======== DATA EXCERPTS

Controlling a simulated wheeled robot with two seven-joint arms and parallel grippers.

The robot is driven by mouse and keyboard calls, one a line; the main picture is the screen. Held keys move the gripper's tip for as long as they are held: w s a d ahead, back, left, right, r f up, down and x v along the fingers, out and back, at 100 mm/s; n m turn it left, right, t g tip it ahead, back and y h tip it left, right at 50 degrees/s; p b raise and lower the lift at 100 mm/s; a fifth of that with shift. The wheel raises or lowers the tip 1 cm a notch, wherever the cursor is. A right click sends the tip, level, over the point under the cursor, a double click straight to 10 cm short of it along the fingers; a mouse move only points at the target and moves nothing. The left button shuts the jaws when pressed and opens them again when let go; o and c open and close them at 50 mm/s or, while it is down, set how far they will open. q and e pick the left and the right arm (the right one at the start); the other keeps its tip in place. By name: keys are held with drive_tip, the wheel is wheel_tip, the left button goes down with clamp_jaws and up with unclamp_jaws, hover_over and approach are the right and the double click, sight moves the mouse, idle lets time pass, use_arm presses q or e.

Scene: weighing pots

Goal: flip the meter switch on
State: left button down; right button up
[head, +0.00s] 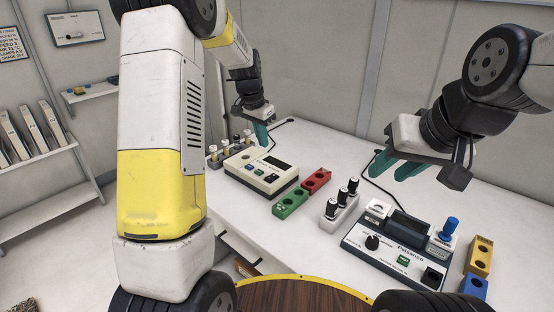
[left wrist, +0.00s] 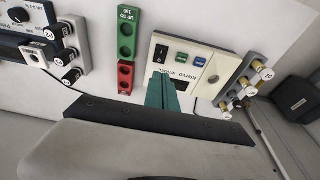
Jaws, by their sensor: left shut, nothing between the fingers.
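The cream meter (head: 283,164) stands on the white table left of centre, with a dark display and small buttons. Its black rocker switch (head: 271,178) is at the front right corner; it also shows in the left wrist view (left wrist: 161,53). I cannot tell which way the switch is tipped. My left gripper (head: 262,138) is shut and empty, above the far side of the meter. In the left wrist view its teal fingers (left wrist: 162,90) overlap the meter's edge, apart from the switch. My right gripper (head: 397,168) is open and empty, above the table at the right.
Green (head: 290,202) and red (head: 316,181) socket blocks lie right of the meter. A grey rack of black-capped pots (head: 338,208) and a grey device with a dial (head: 395,250) are further right. A rack with brass-topped pieces (head: 226,150) stands behind the meter's left.

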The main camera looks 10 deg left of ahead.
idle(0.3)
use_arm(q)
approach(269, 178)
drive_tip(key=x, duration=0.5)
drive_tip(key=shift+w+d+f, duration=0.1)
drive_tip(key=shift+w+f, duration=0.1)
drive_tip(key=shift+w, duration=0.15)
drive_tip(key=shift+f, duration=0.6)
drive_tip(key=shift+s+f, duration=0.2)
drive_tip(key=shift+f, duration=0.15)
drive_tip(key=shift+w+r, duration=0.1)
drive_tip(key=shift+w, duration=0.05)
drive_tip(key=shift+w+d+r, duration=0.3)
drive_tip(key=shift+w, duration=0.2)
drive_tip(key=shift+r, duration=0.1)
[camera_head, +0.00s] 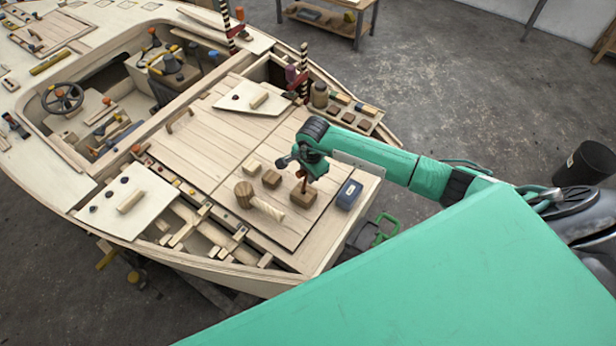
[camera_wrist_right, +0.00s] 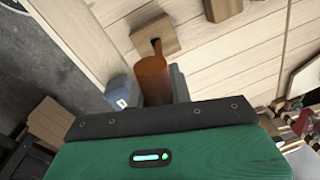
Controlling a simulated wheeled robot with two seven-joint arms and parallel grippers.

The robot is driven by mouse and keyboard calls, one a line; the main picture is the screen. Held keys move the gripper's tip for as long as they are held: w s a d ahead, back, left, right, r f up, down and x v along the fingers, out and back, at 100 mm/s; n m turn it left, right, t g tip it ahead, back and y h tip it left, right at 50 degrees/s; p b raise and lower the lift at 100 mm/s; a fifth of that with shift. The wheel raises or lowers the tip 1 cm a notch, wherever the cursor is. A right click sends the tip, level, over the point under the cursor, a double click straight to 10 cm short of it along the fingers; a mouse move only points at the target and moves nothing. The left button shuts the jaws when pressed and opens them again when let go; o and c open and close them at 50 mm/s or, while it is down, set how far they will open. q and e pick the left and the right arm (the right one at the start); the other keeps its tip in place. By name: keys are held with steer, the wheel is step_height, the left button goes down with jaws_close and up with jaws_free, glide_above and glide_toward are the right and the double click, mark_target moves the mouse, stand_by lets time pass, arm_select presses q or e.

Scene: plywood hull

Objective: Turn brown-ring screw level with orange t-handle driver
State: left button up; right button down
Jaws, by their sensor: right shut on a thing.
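My right gripper (camera_head: 305,178) is over the near right part of the hull's plank deck. It is shut on an orange-brown cylindrical piece, seemingly the t-handle driver (camera_wrist_right: 152,78); its cross handle is hidden in the jaws. The driver's narrower end points towards a brown wooden block (camera_head: 303,198), which shows beyond it in the wrist view (camera_wrist_right: 168,40). I cannot tell whether they touch. I cannot make out a brown-ring screw. A pale panel (camera_head: 112,222) on the left carries several small dark round spots, too small to identify. My left gripper is not in view.
A pale board with a grip (camera_head: 240,97) lies farther back. Striped posts (camera_head: 304,70) rise behind. Open slots lie left of the deck planks.

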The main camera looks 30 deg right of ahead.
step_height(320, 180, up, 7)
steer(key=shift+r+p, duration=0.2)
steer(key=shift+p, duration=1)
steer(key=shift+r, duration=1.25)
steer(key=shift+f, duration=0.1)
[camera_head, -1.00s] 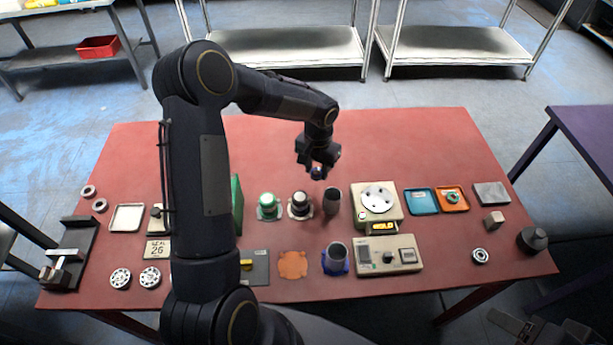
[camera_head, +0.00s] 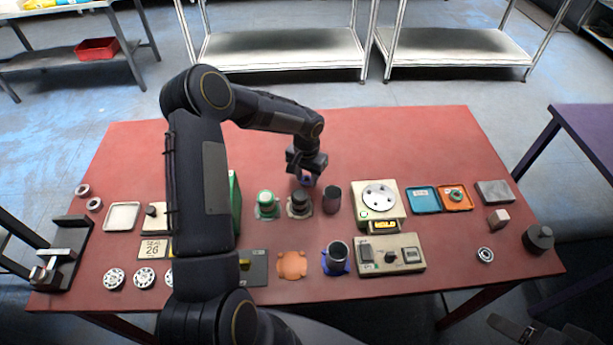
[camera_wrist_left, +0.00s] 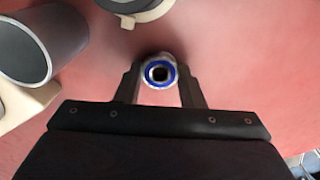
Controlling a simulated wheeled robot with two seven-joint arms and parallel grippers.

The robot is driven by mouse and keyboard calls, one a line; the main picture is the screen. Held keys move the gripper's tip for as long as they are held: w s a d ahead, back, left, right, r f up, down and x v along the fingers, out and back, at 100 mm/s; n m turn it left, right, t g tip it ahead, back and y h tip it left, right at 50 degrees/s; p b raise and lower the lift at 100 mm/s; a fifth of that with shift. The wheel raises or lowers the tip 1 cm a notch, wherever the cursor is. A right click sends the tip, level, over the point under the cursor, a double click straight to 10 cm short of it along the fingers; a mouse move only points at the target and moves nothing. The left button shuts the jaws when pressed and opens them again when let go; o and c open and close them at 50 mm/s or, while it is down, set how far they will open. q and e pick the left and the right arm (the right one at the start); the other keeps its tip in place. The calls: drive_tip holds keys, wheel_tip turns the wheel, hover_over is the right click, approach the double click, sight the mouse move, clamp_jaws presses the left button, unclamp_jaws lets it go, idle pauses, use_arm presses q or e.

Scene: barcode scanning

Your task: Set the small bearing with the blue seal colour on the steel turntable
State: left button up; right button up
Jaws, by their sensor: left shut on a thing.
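My left gripper (camera_head: 305,180) is shut on a small bearing with a blue seal ring (camera_wrist_left: 159,72), which sits between the fingertips in the left wrist view. In the head view the gripper hangs over the middle of the table, behind the dark grey cup. The steel turntable (camera_head: 380,194) is a round silver disc with dark holes on a beige unit with a yellow display, to the right of the gripper. Its top is bare. A dark shape at the bottom right edge (camera_head: 515,330) looks like part of my right gripper; its jaws cannot be made out.
A dark grey cup (camera_head: 332,200), a black-topped fixture (camera_head: 300,203) and a green-topped fixture (camera_head: 267,204) stand near the gripper. A blue tray (camera_head: 422,200) and an orange tray (camera_head: 455,198) lie right of the turntable. The red table's (camera_head: 400,140) back strip is clear.

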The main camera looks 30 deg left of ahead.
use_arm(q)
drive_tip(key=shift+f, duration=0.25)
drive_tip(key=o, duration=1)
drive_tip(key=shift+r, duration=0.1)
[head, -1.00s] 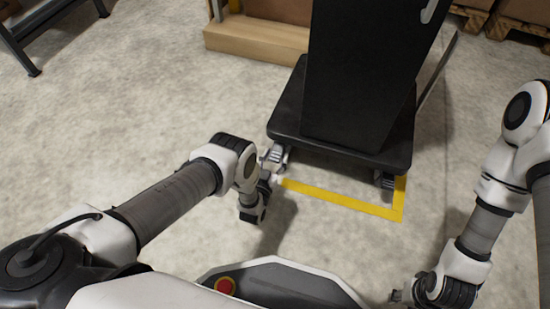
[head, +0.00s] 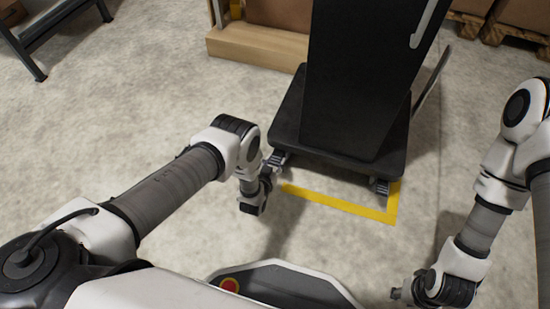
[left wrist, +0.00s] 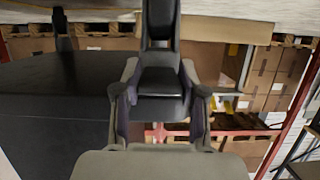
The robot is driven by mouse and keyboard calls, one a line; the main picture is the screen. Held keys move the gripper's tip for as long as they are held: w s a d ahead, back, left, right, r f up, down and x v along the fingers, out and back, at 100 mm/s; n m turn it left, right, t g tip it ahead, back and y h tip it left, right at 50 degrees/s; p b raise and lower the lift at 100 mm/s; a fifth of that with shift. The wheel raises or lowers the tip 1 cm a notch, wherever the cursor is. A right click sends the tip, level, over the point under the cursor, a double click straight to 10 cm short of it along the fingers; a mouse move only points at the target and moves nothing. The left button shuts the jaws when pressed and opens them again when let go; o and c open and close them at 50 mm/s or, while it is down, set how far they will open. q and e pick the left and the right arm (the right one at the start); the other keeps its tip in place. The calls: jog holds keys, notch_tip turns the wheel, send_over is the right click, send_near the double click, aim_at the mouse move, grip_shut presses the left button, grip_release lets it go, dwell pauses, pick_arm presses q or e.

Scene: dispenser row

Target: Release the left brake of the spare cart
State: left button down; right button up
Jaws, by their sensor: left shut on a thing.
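The spare cart is a dark platform (head: 290,118) with a tall black body (head: 355,80) on it. Its left front caster (head: 279,159) and right front caster (head: 380,187) show under the near edge. My left gripper (head: 267,171) is low at the left front caster, shut on a small part there. The brake pedal itself is too small and hidden to make out in the head view. In the left wrist view a dark piece (left wrist: 160,80) lies between the finger linkages. My right gripper (head: 397,294) hangs at the lower right, away from the cart; its fingers are too small to read.
Yellow floor tape (head: 345,206) runs in front of the cart. A dark metal frame (head: 50,30) is at the upper left. The floor on the left is clear.

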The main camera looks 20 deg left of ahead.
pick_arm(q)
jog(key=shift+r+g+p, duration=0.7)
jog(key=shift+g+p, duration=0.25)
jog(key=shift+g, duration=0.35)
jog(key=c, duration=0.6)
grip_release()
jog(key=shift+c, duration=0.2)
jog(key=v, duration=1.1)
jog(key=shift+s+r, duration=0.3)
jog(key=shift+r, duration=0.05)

================

Look over the material above and show each line where "Scene" appears.

THE ANSWER:
Scene: weighing pots
Scene: plywood hull
Scene: barcode scanning
Scene: dispenser row

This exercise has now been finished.